Reżyseria: Eli Roth
Kraj: USA, Chile, Izrael
Evan (Keanu Reeves) mieszka w dużym domu na przedmieściach. Jego żona wraz z dwójką dzieci wyjeżdża na weekend. Podczas burzowej nocy do jego domu pukają dwie zmoknięte nastolatki proszące o pomoc. Evan wpuszcza je do domu nie wiedząc, że dziewczyny nie mają do końca przyjaznych zamiarów.

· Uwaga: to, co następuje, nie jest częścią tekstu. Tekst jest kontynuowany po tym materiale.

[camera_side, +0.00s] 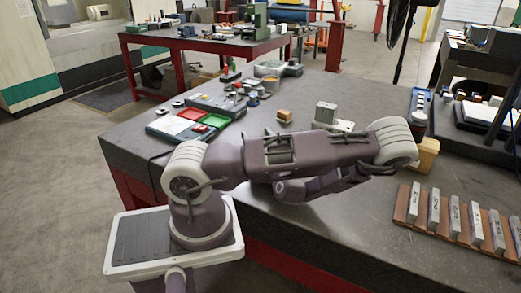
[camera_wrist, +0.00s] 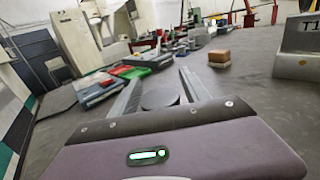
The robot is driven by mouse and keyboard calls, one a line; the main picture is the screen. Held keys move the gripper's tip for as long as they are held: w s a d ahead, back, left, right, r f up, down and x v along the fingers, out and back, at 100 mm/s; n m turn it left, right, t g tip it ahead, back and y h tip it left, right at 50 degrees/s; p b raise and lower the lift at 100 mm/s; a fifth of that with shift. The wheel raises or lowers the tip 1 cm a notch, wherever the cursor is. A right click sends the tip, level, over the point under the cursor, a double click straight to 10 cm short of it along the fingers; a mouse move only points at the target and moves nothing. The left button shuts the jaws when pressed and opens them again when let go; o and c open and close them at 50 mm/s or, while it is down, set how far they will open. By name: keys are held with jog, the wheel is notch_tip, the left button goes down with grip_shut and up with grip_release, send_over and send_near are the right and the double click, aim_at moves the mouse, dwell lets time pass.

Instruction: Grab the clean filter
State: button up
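My gripper (camera_wrist: 162,76) shows in the wrist view with its two grey fingers apart, pointing over the table. A dark round disc (camera_wrist: 160,99) shows between the finger bases; I cannot tell whether it is part of my gripper. No thing can be clearly made out as the clean filter. A small tan-brown block (camera_wrist: 219,58) sits ahead and right of the fingers, apart from them; it also shows in the side view (camera_side: 284,115). In the side view my arm is folded over the table and my fingers are hidden.
A grey block marked T1 (camera_wrist: 297,48) stands at right. Green and red trays (camera_side: 207,118) and several small parts lie at the table's back left. A brown rack (camera_side: 455,228) of grey labelled bars lies at front right. The dark tabletop (camera_side: 345,245) is bare in front.

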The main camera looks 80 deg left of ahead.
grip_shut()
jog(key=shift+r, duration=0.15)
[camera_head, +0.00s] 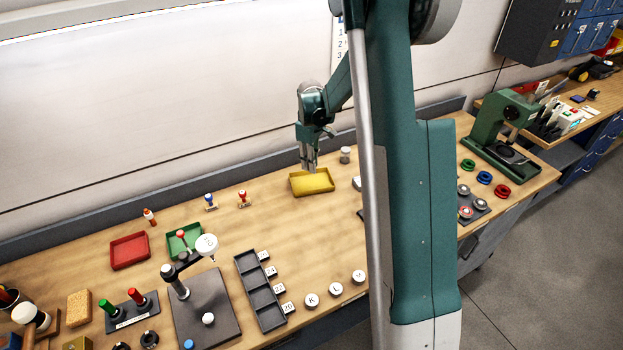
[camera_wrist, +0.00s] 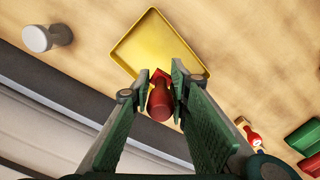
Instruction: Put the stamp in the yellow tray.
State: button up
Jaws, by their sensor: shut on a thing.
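The yellow tray (camera_head: 325,190) lies empty on the bench near the back wall. In the wrist view its near corner (camera_wrist: 200,66) is just beyond my fingertips. My gripper (camera_head: 309,167) points down over the tray's back edge in the head view. In the wrist view my gripper (camera_wrist: 161,78) is shut on a red stamp (camera_wrist: 160,103), whose red handle shows between the fingers. The stamp's lower end is close to the tray's edge. I cannot tell whether it touches the tray. In the head view the held stamp is hardly visible.
A white-topped grey cylinder (camera_head: 345,155) stands behind the tray. Other stamps with red (camera_head: 242,197) and blue (camera_head: 209,200) handles stand to the left, near a green tray (camera_head: 174,249) and a red tray (camera_head: 129,262). Bare bench lies in front of the yellow tray.

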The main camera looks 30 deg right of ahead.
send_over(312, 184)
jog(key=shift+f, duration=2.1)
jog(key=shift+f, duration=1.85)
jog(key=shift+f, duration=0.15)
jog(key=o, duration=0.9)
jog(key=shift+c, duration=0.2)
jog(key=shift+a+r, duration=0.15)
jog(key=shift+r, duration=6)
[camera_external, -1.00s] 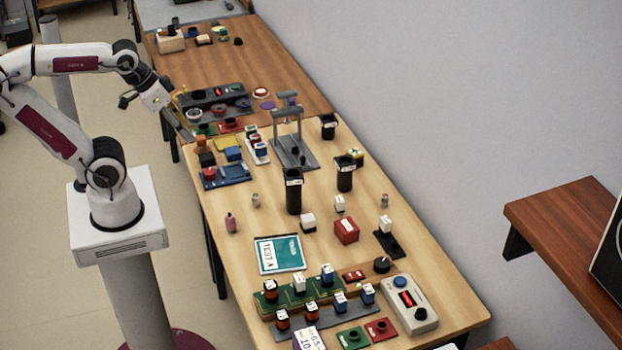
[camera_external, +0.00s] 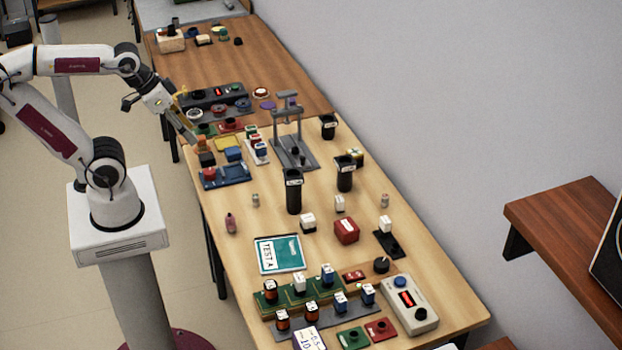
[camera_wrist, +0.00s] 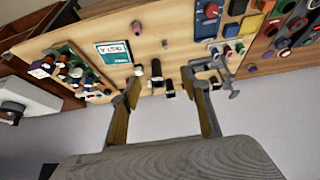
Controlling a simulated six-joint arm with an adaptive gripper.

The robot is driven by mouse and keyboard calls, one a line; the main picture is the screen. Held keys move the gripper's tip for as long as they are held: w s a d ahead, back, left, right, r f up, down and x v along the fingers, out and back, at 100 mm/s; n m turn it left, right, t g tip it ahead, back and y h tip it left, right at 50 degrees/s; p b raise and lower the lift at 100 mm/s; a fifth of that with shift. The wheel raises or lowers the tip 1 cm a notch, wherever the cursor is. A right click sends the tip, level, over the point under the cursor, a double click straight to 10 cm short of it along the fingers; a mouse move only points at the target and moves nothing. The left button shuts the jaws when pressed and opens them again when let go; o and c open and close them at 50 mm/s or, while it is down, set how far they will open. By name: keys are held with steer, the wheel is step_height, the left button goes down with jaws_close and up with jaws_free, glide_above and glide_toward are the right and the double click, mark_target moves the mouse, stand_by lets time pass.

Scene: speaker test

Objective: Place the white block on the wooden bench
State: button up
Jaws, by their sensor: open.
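Several small white blocks are in the external view, and I cannot tell which one is meant. A smaller white block (camera_external: 339,203) stands behind a red box, and another (camera_external: 386,224) is on a black base at the right. My gripper (camera_external: 184,112) is open at the bench's left edge, up by the far end, well away from these blocks. In the wrist view my open fingers (camera_wrist: 162,90) have nothing held between them.
Black cups (camera_external: 294,192) and a grey press frame (camera_external: 291,138) stand upright mid-bench. A blue tray (camera_external: 225,173) with coloured blocks lies near my gripper. A teal booklet (camera_external: 279,254) lies near the front left. Bare wood shows around the middle.

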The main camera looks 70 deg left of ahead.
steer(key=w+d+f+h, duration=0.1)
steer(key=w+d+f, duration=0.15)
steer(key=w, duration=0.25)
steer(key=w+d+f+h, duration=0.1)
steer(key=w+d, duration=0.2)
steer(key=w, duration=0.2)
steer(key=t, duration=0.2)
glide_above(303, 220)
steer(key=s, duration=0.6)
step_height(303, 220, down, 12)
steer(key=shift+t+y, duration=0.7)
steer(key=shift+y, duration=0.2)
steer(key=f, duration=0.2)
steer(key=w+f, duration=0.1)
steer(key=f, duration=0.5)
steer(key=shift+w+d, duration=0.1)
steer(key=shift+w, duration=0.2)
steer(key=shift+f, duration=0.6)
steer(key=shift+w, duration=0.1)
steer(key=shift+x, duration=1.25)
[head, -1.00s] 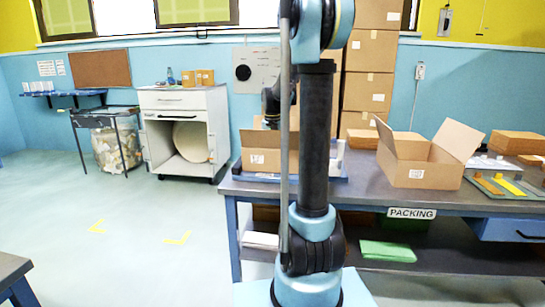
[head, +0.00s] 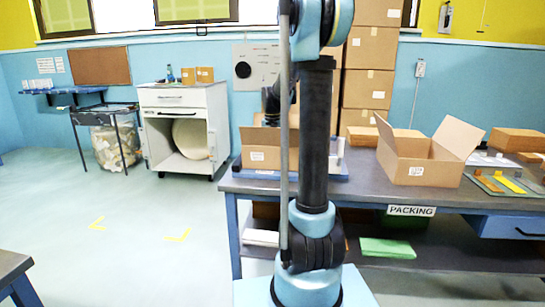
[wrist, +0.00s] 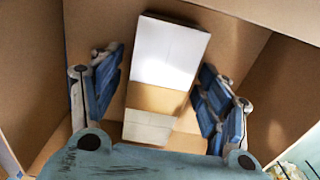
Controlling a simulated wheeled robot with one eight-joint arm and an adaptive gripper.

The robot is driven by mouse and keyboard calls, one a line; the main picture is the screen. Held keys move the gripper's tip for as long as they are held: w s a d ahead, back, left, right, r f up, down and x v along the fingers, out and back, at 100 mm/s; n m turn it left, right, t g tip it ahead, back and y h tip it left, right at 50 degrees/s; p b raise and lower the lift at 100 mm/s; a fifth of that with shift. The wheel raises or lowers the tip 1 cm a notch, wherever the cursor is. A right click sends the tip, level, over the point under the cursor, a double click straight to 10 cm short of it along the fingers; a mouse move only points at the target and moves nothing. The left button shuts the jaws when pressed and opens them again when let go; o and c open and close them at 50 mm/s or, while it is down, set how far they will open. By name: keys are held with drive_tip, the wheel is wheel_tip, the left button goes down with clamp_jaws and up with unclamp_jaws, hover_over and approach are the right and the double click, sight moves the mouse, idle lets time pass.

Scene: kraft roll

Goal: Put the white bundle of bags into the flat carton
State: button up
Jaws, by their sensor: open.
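A white bundle (wrist: 168,55) with a brown paper band (wrist: 157,99) lies inside a brown carton in the wrist view. My gripper (wrist: 160,88) is open, with one blue finger on each side of the bundle. Gaps show between the fingers and the bundle. The carton's walls (wrist: 28,65) rise around them. In the head view a low brown carton (head: 259,158) stands at the table's left end, where my arm reaches down behind my own column. The bundle and my fingertips are hidden there.
An open carton with raised flaps (head: 408,172) stands on the packing table (head: 355,182), right of my arm. Flat brown cartons and a mat with coloured strips (head: 500,185) lie farther right. Tall stacked boxes (head: 369,70) stand behind.

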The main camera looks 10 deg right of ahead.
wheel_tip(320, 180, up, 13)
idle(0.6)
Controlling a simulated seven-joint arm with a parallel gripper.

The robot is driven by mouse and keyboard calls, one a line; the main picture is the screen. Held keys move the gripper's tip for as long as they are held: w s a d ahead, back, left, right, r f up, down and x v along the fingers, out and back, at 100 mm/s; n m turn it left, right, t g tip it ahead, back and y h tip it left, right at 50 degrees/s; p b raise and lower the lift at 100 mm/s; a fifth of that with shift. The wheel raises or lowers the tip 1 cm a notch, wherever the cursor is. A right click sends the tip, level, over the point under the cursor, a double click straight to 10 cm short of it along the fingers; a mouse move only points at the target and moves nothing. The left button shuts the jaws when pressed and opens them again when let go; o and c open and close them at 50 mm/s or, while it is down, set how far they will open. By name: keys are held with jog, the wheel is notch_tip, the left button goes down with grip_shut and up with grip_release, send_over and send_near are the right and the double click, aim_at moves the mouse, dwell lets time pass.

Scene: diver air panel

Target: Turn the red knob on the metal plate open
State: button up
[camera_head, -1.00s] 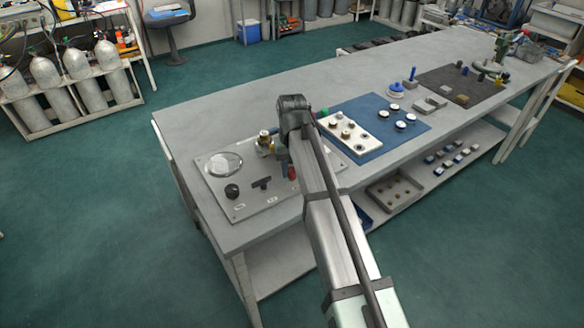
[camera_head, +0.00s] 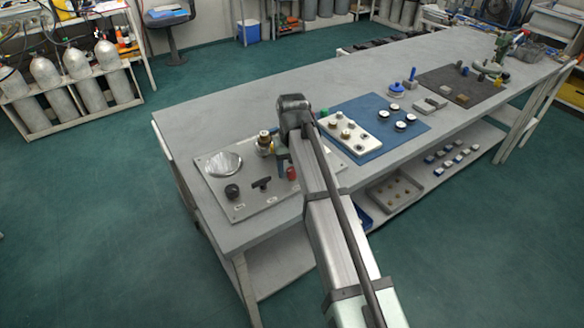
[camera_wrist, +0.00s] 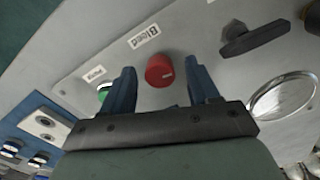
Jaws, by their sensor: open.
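The metal plate (camera_head: 222,196) lies on the near left end of the bench. The red knob (camera_head: 291,173) is at its right side, beside my arm. In the wrist view the red knob (camera_wrist: 159,70) sits between my two open fingers, near the "Bleed" label, with a gap on both sides. My gripper (camera_wrist: 160,82) is open and empty; its blue fingers point toward the plate. In the head view my gripper (camera_head: 283,160) is mostly hidden behind my arm. I cannot tell how far its tips are above the plate.
A black T-handle (camera_head: 261,183), a black round knob (camera_head: 232,191), a gauge (camera_head: 224,163) and a brass fitting (camera_head: 265,140) are on the plate. A green button (camera_wrist: 104,92) is close to one finger. A blue mat (camera_head: 385,143) lies to the right.

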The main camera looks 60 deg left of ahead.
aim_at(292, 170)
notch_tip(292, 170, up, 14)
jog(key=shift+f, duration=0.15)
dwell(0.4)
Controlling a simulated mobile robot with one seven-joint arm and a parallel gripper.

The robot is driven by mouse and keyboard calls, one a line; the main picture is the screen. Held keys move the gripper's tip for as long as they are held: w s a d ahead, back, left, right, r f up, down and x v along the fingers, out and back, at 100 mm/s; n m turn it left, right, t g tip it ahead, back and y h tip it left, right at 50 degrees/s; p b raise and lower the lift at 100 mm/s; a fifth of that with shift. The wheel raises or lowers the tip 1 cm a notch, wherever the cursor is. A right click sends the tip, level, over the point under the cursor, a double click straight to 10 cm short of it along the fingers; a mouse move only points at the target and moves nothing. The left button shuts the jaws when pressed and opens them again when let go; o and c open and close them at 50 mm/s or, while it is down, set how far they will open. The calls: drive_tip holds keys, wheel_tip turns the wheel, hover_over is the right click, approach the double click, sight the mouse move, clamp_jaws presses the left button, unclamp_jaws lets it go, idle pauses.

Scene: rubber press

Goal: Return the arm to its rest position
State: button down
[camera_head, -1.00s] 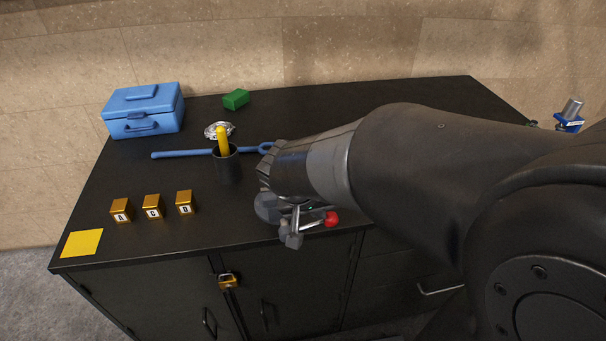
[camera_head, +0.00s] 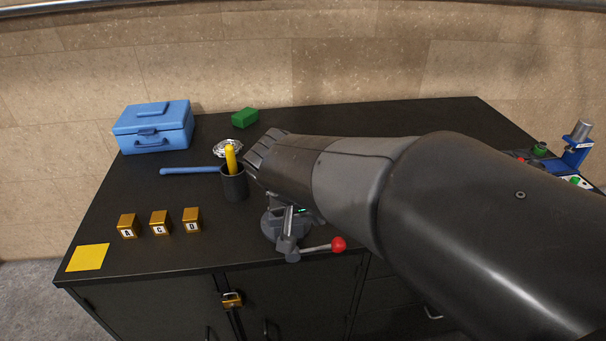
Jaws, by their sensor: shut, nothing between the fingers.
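My arm (camera_head: 357,187) reaches in from the right edge over the dark table in the head view. Its ribbed grey end (camera_head: 265,152) is above the table, just right of a black cup (camera_head: 234,187) in the picture. My gripper's fingers do not show; they are hidden behind the arm. No object is seen held. Whether the arm touches anything under it cannot be told.
A grey lever device with a red knob (camera_head: 339,244) stands below the arm. The cup holds a yellow stick. A blue box (camera_head: 154,126), blue rod (camera_head: 188,171), green block (camera_head: 245,117), several small items and lettered gold blocks (camera_head: 160,222) occupy the table (camera_head: 120,195).

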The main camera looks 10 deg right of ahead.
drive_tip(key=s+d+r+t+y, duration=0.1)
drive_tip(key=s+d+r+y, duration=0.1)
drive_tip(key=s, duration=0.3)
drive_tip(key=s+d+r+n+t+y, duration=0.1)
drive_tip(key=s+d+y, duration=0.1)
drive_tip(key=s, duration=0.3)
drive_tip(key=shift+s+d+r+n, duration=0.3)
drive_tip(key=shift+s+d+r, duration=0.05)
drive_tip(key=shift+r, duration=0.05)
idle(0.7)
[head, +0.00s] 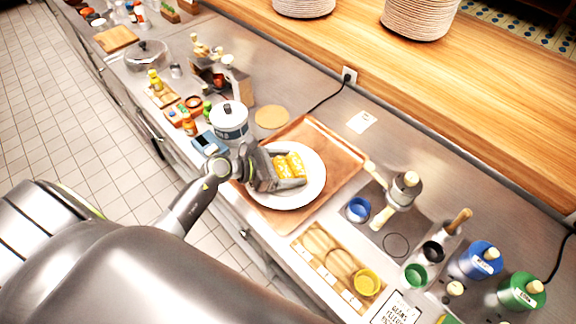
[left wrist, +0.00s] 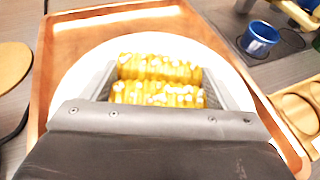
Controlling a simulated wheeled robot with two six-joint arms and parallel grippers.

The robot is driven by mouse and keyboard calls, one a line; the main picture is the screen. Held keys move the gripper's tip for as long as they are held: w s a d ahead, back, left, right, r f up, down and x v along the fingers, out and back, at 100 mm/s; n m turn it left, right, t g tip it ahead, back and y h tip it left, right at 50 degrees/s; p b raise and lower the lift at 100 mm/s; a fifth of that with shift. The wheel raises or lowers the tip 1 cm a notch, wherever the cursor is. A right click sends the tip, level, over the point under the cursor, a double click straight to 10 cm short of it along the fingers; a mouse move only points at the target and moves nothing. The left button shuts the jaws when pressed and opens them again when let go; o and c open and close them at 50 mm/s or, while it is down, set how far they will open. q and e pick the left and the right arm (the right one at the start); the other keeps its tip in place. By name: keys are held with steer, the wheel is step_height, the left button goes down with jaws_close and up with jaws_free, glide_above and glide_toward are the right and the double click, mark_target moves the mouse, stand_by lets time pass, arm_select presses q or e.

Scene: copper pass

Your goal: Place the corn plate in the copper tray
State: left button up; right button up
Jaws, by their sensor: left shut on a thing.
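The corn plate is a white round plate (head: 313,186) with yellow corn pieces (head: 289,165) on it. In the head view it lies over the copper tray (head: 330,140), inside the tray's outline; I cannot tell whether it touches the tray floor. My left gripper (head: 284,172) is over the plate with its jaws around the corn. In the left wrist view the two fingers (left wrist: 166,90) flank the corn (left wrist: 158,68), with the plate (left wrist: 85,72) beneath and the tray rim (left wrist: 60,22) around it. My right gripper is not in view.
A wooden holder (head: 318,242) with a yellow cup (head: 367,282) lies in front.

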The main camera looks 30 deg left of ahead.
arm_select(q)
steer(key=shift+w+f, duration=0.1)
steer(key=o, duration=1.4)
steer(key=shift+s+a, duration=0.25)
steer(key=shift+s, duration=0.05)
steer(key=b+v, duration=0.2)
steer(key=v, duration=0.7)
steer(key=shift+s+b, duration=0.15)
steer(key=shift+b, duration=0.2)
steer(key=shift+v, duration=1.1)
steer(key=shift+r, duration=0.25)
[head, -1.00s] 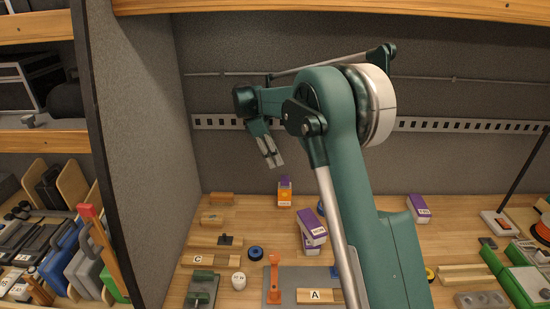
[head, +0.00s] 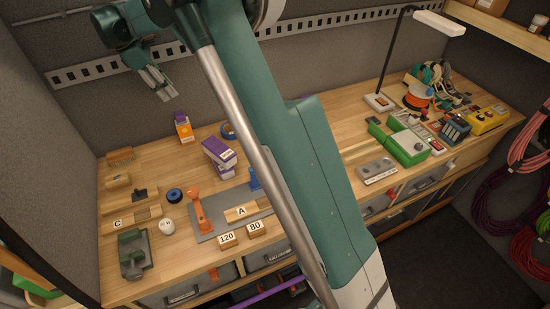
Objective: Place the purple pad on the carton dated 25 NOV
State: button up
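My gripper (head: 160,82) hangs in the air at the upper left of the head view, in front of the back wall and above the bench. Its two fingers show close together, with nothing visible held. I cannot tell their opening. An orange carton with a purple top (head: 184,129) stands upright on the bench below the gripper. To its right lie purple and white cartons (head: 219,153), one on top of another. Dates on the cartons are too small to read. I cannot pick out a separate purple pad. My arm hides part of the bench's middle.
A grey plate (head: 205,236) with an orange lever (head: 200,212) and wooden blocks marked A, 120 and 80 lies near the front edge. A blue tape roll (head: 174,195) and a white pot (head: 166,226) are left of it. A lamp (head: 380,102) and green devices stand right.

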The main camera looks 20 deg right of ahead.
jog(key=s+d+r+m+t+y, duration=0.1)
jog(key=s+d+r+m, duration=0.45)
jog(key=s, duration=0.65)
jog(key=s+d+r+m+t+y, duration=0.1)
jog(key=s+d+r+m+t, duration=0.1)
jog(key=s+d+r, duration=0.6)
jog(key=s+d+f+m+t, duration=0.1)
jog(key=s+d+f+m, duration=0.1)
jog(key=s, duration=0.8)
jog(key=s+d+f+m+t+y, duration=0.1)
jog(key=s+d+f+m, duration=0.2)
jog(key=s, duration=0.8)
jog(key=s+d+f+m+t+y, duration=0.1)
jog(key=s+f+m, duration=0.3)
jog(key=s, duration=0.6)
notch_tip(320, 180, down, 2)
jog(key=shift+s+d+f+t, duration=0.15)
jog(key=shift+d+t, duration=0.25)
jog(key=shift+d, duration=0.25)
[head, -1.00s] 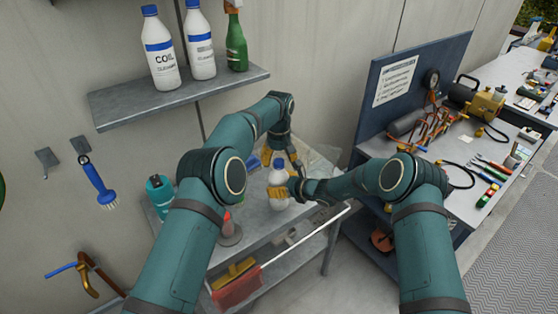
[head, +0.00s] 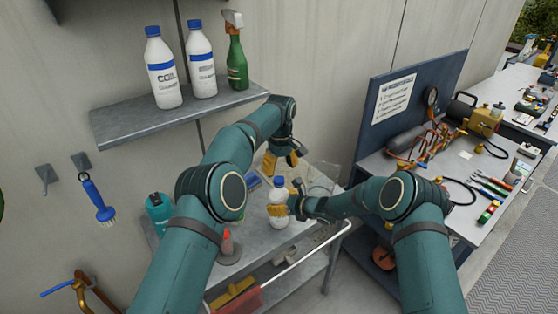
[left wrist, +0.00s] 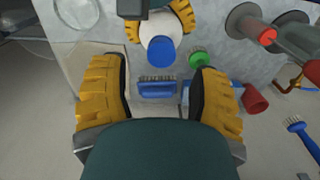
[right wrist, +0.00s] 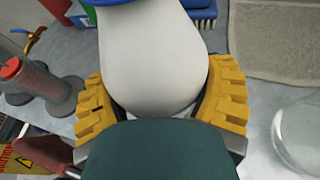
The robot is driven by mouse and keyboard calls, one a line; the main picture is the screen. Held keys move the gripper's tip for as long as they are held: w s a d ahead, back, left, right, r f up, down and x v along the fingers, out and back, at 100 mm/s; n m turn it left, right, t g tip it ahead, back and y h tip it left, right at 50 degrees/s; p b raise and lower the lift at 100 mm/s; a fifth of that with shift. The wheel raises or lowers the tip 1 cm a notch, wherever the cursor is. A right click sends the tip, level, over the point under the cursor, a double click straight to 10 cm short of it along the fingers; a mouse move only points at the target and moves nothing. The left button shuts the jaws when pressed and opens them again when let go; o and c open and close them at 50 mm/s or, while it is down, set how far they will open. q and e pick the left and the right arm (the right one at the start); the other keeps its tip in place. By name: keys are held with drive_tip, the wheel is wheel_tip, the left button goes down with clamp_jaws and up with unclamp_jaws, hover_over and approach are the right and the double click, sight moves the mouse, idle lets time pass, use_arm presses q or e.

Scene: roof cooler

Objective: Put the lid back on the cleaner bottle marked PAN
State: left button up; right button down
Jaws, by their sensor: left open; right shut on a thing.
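A white bottle (head: 278,213) stands upright on the grey bench, its label not readable here. My right gripper (head: 287,207) is shut around its body; the right wrist view shows the fingers on both sides of the white bottle (right wrist: 153,60). A blue lid (head: 279,183) sits on top of the bottle; the left wrist view also shows the lid (left wrist: 161,50) on it, though I cannot tell how tightly. My left gripper (head: 280,160) is open and empty, above and behind the lid, not touching it.
A blue brush (left wrist: 157,88) and a green round brush (left wrist: 200,58) lie near the bottle. A teal container (head: 159,212) and a red-topped grey stand (head: 229,250) are to its left. White bottles (head: 163,75) and a green spray bottle (head: 237,62) stand on the wall shelf (head: 185,118).

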Remake filmu “Death Game” z 1977 roku. Ei Roth to zdolny reżyser co pokaz kręcąc min. dwie części “Hostelu” i “Cabin Fever”. “Knock Knock” jest nieco do nich podobny – przewrotny i nie pozbawiony czarnego humoru. Oczywiście tego filmu nie można brać na poważnie, bo kto łyknie dwie seksowne, drobne panienki terroryzujące fizycznie i psychicznie dorosłego faceta? Cały film rozgrywa się w domu, ale nie nudzi za sprawą dobrej reżyserii i niezłego aktorstwa. Reeves spisał się nieźle, a na dziewczyny w które wcieliła się żona Rotha Lorenza Izzo, oraz śliczna blondyna Ana de Armas miło popatrzeć. Nie jest to horror, nie jest o thriller, w sumie ciężko go sklasyfikować. Najbardziej przypomina chyba film”Hard Candy” o podobnej tematyce. Jeśli się do niego odpowiednio podejdzie dobra rozrywka gwarantowana. Ja bawiłem się nieźle.